Итак, по всей видимости, Хармс замыслил “противотолстов­ского” “Дон Жуана”. Он воспользовался структурой драмы для восстановления того, что ему было близко в Гете и чем Толс­той сумел пренебречь. Точно так же и сам Толстой в свое вре­мя из конспекта 1-й части “Фауста” произвел своего “Дон Жуа­на”. Действие равно противодействию - как в физике. Причем зеркальность контрприема у Хармса представляется даже несколько пародийной относительно приема Толстого. Он пыта­ется вернуть сюжет буквально на те же подмостки тем же ис­полнителям тех же действующих лиц, как бы говоря: “А чем же Гете-то плох? Верните Гете!”. Представьте, например, что суфлеру случайно попадается в руки хармсовский “Дон Жуан”, а не толстовский, и он по тому же списку персонажей вдруг на­чинает читать не весеннюю хвалу природы Богу, а:

Проходящие облака:

А потом и разговор небывших

Мы будем называть небывшим.

Расцветающие цветы:

А размышленье проходящих

Мы называем проходящим.

Заходящее солнце:

Что не успело расцвести,

То не успело мудрости приобрести.

Задуманная Хармсом “противопьеса” представляет собой ор­ганизованный и рассчитанный на узнавание зрителем и читате­лем ответ Толстому, о чем свидетельствует, кстати, и тща­тельность проработки ее автографа.

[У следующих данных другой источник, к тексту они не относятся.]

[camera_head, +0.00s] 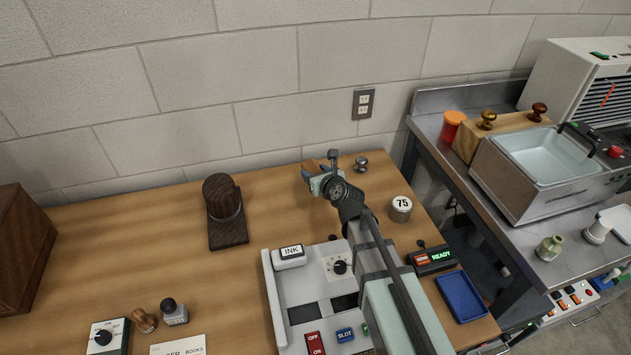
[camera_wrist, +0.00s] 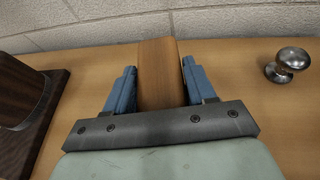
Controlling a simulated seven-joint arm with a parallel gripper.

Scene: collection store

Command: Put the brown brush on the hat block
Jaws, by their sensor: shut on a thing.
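The hat block (camera_head: 222,196) is a dark brown rounded wooden form on a dark rectangular base (camera_head: 228,236), left of my gripper on the wooden table. Part of it shows at the left edge of the wrist view (camera_wrist: 20,100). My gripper (camera_head: 318,178) is near the back of the table, to the right of the hat block. Its blue fingers are shut on the brown brush (camera_wrist: 158,72), a plain wooden piece between them in the wrist view. The brush (camera_head: 309,166) is mostly hidden in the head view. I cannot tell whether it touches the table.
A metal knob (camera_head: 361,163) stands just right of my gripper, and a round tin marked 75 (camera_head: 401,208) is further right. A control console (camera_head: 318,290) and a blue tray (camera_head: 461,296) are in front. The table between gripper and hat block is clear.

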2.3. СЛУЧАИ В ЖИЗНИ И “СЛУЧАИ” В ТВОРЧЕСТВЕ Д.И. ХАРМСА

Хармса символично все, но в основе многих его произведе­ний лежат понятия “предмет”, “имя“, “случай”.

Шпет Г.Г.[18] подробно останавливается на понятии “предмет” вконтексте словесного творчества в своих “Эстетических фраг­ментах” (1922). Прежде всего, он различает два типа предмет­ности. Первый - номинативный, второй - смысловой. Номинатив­ная предметность - это простое указание на предмет, как в словаре. Шпет Г.Г. поясняет: “Словарь не есть в точном смыс­ле собрание или перечень слов с их значениями-смыслами, а есть перечисление имен языка, называющих вещи, свойства, действия, отношения, состояния, и притом в форме всех грам­матических категорий”.

Предмет как бы возникает на пересечении слова и мышле­ния, он оформляет смысл, вне мышления его нет, он исчезает, как не присутствует он в номинации, лишь указывающей на не­го, отсылающей к нему, извлекающей его на свет.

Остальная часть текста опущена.